Il Catasto e la casa “bancomat”

Bruno

Villois

Ogni volta che la politica si affaccia sul Fisco per riformarne qualcosa, ecco scattare forme partigiane che ne difendono o attaccano possibili novità, stessa reazione manifestano i sindacati per i lavoratori dipendenti e le categorie datoriali per imprese e autonomi. Adesso il bandolo della matassa è indirizzato alla riforma del Catasto, argomento che innesca i temi dell’evasione ed elusione, imputata totalmente al lavoro autonomo. Nessuno ricorda, o meglio evita di ricordare, che nelle regole per l’ottenimento delle risorse del Pnrr, è contemplata la riforma del Catasto e gli strumenti per la lotta all’evasione. Riordinare il Catasto, o meglio renderlo quel che dovrebbe essere, ovvero un anagrafe degli immobili, del loro valore e di come debbono essere contemplati nell’ampia riforma del l’urbanistica nostrana, ferma anch’essa, a parte a Milano, agli anni anteguerra. Che si voglia ritenere l’attuale valutazione degli immobili inadeguata dal punto di vista tributario è sicuramente vero, va però anche detto che la casa è stata da sempre un bancomat del fisco nostrano e che chiunque abbia acquistato o venduto una casa ha subito salassi tributari pesanti. Se poi aprendo il libro dell’anagrafe immobiliare lo si vuole collegare all’evasione, allora diventa importante ricordare che se è vero che il lavoro autonomo ha le condizioni per evadere o eludere, lo è anche, e forse ancora di più, il diffuso doppio lavoro particolarmente evidente in Italia. Gli insegnanti con le ripetizioni, molte attività professionali svolte dopo, o anche durante il lavoro pubblico, sono quanto mai evidenti e presenti da noi. È sicuramente più difficile che i lavoratori dipendenti che svolgono attività manuali, le effettuino in proprio senza pagare le tasse. Per quanto attiene al lavoro autonomo, oltre all’abusato concetto che la pressione fiscale è troppo elevata, ci sono però costi burocratici pesanti che incrinano la redditività soprattutto delle piccole e micro imprese.

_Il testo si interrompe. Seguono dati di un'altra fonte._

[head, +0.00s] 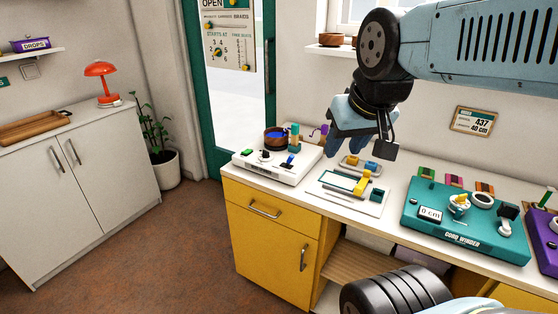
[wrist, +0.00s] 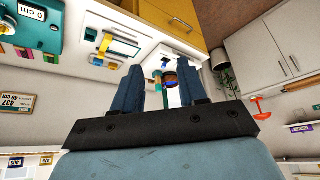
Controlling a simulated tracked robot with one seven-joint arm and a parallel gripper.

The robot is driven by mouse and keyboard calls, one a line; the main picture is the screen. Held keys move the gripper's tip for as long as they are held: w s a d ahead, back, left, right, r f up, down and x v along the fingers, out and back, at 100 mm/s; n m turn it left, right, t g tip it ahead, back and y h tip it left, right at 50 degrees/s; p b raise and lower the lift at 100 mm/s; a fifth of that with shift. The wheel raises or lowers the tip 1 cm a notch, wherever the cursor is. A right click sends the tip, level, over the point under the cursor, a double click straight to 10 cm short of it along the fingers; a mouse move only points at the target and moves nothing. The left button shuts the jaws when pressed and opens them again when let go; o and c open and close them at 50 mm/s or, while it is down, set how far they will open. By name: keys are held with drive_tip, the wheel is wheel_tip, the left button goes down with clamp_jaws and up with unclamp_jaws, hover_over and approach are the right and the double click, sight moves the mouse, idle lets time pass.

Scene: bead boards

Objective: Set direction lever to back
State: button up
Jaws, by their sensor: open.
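No label reading "direction" is legible, so I cannot tell which control is the direction lever. The teal cord winder (head: 466,220) to the right has a "0 cm" display, a yellow knob (head: 460,203), a white dial and a dark-topped handle (head: 507,213). It also shows at the top left in the wrist view (wrist: 38,38). My gripper (head: 352,140) hangs above the counter, open and empty. Its fingers stand apart in the wrist view (wrist: 160,82).
Between the machines lies a white board (head: 345,203) with a yellow slider, and a small tray (head: 360,167) of blue and yellow pieces stands behind it. A purple device (head: 545,240) is at the right edge. Floor (head: 190,250) is clear before the yellow cabinet (head: 265,245).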

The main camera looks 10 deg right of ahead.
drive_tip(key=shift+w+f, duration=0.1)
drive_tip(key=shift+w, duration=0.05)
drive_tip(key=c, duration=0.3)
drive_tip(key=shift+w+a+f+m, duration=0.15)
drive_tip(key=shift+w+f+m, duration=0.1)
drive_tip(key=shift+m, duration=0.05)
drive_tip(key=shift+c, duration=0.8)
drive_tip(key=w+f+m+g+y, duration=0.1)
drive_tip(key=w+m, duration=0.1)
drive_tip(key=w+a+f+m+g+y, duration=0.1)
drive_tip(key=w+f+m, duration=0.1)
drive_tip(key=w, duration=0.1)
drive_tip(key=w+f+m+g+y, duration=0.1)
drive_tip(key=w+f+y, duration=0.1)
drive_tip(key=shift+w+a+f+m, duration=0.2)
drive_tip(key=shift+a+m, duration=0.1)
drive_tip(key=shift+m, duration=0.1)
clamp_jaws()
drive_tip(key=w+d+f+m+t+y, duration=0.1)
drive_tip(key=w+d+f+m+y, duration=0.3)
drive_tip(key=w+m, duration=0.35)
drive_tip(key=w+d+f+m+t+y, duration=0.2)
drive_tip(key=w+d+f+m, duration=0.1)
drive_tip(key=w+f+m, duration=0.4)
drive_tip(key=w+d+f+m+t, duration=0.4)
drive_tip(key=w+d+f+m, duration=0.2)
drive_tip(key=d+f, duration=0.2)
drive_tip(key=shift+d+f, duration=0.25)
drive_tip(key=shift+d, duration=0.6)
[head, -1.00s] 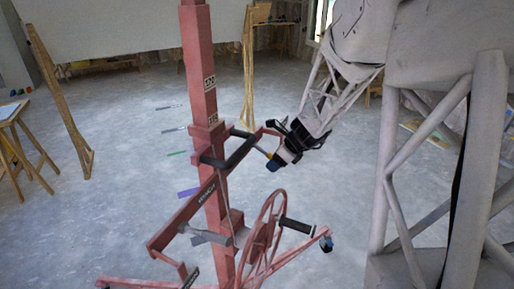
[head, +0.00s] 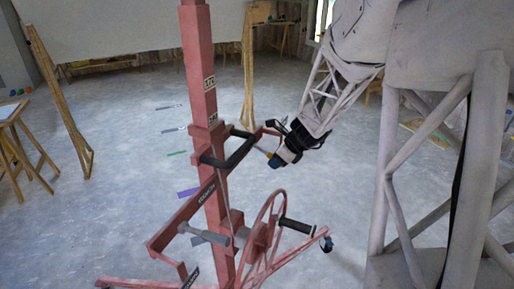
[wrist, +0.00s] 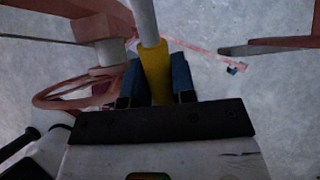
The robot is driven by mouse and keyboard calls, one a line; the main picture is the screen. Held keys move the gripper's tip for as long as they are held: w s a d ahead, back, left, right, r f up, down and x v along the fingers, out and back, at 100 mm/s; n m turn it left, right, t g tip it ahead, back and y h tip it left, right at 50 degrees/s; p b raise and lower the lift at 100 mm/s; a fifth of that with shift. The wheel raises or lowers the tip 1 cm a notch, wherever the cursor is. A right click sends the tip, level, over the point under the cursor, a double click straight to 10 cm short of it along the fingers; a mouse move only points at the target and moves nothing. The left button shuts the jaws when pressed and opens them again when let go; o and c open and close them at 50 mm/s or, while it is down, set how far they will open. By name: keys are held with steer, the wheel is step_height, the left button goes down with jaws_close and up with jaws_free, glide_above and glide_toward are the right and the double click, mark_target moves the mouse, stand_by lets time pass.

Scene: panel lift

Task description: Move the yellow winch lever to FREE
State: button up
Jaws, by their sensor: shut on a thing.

Basterebbe eliminare questi balzelli che sovente comprendono anche la necessità di dover ricorrere a professionisti ed esborsare parcelle che arrivano ad incidere sul giro di affari per il 1215%, ovvero la marginalità media che può avere una piccola imprese. La politica sui costi della burocrazia dovrebbe concentrarsi e rimediare.